Sie trägt eine sogenannte Affenfelljacke. Dies ist eine schwarze Felljacke aus glattem, mattem  Kunstfell. Die Haare des Kunstfells sind etwa zehn Zentimeter lang. Die Ärmel der  Jacke reichen bis zu den Handgelenken und der Kragen bedeckt ihren kompletten Hals. Der linke Arm hängt gerade herunter und die Hand ist nicht mit auf dem Bild.

Der rechte Arm ist angewinkelt und unter dem Arm hält sie eine etwa fünfzig Zentimeter große Penisplastik. Die Spitze des Penis‘ zeigt nach rechts und die Hoden ragen wie zwei Bälle übereinander hinter ihrem Ellenbogen bis zum linken  Bildrand hervor. Mit ihrer rechten Hand hält sie die Spitze des Penis‘ fest. Es sind nur der Daumen und der Zeigefinger zu sehen.

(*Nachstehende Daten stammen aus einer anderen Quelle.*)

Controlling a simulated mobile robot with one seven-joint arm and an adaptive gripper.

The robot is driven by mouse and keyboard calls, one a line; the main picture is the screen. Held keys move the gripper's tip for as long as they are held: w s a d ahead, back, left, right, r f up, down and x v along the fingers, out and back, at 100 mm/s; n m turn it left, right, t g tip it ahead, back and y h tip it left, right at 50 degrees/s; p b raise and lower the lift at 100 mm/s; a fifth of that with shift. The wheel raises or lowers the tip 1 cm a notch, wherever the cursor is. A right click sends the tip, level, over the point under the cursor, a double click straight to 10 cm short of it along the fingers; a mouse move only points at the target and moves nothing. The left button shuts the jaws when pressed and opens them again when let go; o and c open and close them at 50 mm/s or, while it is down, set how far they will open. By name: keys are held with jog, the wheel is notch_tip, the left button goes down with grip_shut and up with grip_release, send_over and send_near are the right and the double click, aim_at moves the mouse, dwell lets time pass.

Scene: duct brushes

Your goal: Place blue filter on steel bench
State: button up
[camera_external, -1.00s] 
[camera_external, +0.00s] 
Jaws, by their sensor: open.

Bei der Penisplastik handelt es sich um die Skulptur „Fillette“ die die Künstlerin selbst 1968 anfertigte. Die Plastik wirkt wie aus Bronze gegossen, ist aber mit Latex überzogen, Sie ist braun und hat eine feine, fast aderige Struktur. Die Farbe lässt sich allerdings in der schwarz-weiß- Fotografie schwer bestimmen. Die Art wie sie die Skulptur hält soll an die Art erinnern, wie in Frankreich Baguettes getragen  werden.